__Problem description__
Copy exactly the last part of the entries, starting from the line with "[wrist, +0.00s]" and including the final line.

__Working data__
------------------------------------
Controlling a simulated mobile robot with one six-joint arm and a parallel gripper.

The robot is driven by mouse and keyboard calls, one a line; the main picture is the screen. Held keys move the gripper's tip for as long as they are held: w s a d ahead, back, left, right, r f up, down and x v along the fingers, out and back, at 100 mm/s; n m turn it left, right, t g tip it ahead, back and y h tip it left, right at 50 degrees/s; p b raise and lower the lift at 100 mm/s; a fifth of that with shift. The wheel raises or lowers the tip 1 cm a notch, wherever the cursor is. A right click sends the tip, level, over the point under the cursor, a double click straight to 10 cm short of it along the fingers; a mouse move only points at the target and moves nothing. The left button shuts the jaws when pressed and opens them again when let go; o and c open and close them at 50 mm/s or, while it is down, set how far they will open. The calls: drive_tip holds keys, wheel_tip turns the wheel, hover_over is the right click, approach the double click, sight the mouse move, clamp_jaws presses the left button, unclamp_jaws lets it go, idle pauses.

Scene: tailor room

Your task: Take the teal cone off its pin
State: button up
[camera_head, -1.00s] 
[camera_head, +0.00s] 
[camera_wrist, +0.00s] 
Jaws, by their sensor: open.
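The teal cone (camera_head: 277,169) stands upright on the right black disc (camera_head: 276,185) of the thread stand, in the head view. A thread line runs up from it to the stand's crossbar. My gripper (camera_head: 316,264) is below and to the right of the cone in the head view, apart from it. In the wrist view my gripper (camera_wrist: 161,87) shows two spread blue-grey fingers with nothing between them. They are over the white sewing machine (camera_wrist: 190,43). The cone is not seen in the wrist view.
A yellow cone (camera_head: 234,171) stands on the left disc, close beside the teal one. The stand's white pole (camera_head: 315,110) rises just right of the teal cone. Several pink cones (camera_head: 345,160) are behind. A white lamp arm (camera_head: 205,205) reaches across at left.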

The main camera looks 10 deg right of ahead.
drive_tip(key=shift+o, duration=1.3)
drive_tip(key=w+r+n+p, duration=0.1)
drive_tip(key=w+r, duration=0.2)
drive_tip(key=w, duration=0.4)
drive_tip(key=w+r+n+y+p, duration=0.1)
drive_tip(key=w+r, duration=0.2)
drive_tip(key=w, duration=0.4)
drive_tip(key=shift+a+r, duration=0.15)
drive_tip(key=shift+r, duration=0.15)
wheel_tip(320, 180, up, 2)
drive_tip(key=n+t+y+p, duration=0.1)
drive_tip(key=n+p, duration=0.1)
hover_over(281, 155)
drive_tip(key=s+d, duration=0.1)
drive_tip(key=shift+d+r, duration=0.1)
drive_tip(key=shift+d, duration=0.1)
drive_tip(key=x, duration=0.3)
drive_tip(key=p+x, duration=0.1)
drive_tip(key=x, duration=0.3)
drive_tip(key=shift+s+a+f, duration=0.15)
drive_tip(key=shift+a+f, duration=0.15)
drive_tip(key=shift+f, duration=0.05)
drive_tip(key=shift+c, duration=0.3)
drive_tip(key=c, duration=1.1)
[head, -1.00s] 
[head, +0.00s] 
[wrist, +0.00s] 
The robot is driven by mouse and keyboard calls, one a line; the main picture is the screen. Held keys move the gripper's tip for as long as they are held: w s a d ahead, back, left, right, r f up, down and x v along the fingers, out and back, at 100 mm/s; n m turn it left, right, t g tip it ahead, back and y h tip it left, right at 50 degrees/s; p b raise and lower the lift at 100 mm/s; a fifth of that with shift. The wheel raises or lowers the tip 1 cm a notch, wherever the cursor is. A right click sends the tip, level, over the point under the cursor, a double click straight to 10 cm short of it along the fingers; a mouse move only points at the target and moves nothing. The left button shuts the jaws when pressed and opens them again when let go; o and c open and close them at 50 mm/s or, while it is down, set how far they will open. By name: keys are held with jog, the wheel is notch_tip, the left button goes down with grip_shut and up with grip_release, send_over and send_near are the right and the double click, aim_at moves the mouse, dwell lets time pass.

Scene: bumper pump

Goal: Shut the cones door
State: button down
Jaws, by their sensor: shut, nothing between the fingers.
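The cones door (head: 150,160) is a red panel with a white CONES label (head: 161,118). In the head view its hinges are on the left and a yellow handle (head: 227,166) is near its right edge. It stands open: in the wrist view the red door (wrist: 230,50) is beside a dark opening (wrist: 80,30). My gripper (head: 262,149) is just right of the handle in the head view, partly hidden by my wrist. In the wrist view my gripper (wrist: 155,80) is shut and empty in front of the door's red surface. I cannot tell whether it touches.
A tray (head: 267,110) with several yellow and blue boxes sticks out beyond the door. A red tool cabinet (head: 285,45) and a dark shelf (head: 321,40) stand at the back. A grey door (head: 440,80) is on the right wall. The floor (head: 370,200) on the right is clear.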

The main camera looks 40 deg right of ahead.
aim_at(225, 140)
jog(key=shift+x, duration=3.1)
------------------------------------
__Finished exercise__
[wrist, +0.00s] 
The robot is driven by mouse and keyboard calls, one a line; the main picture is the screen. Held keys move the gripper's tip for as long as they are held: w s a d ahead, back, left, right, r f up, down and x v along the fingers, out and back, at 100 mm/s; n m turn it left, right, t g tip it ahead, back and y h tip it left, right at 50 degrees/s; p b raise and lower the lift at 100 mm/s; a fifth of that with shift. The wheel raises or lowers the tip 1 cm a notch, wherever the cursor is. A right click sends the tip, level, over the point under the cursor, a double click straight to 10 cm short of it along the fingers; a mouse move only points at the target and moves nothing. The left button shuts the jaws when pressed and opens them again when let go; o and c open and close them at 50 mm/s or, while it is down, set how far they will open. By name: keys are held with jog, the wheel is notch_tip, the left button goes down with grip_shut and up with grip_release, send_over and send_near are the right and the double click, aim_at moves the mouse, dwell lets time pass.

Scene: bumper pump

Goal: Shut the cones door
State: button down
Jaws, by their sensor: shut, nothing between the fingers.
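The cones door (head: 150,160) is a red panel with a white CONES label (head: 161,118). In the head view its hinges are on the left and a yellow handle (head: 227,166) is near its right edge. It stands open: in the wrist view the red door (wrist: 230,50) is beside a dark opening (wrist: 80,30). My gripper (head: 262,149) is just right of the handle in the head view, partly hidden by my wrist. In the wrist view my gripper (wrist: 155,80) is shut and empty in front of the door's red surface. I cannot tell whether it touches.
A tray (head: 267,110) with several yellow and blue boxes sticks out beyond the door. A red tool cabinet (head: 285,45) and a dark shelf (head: 321,40) stand at the back. A grey door (head: 440,80) is on the right wall. The floor (head: 370,200) on the right is clear.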

The main camera looks 40 deg right of ahead.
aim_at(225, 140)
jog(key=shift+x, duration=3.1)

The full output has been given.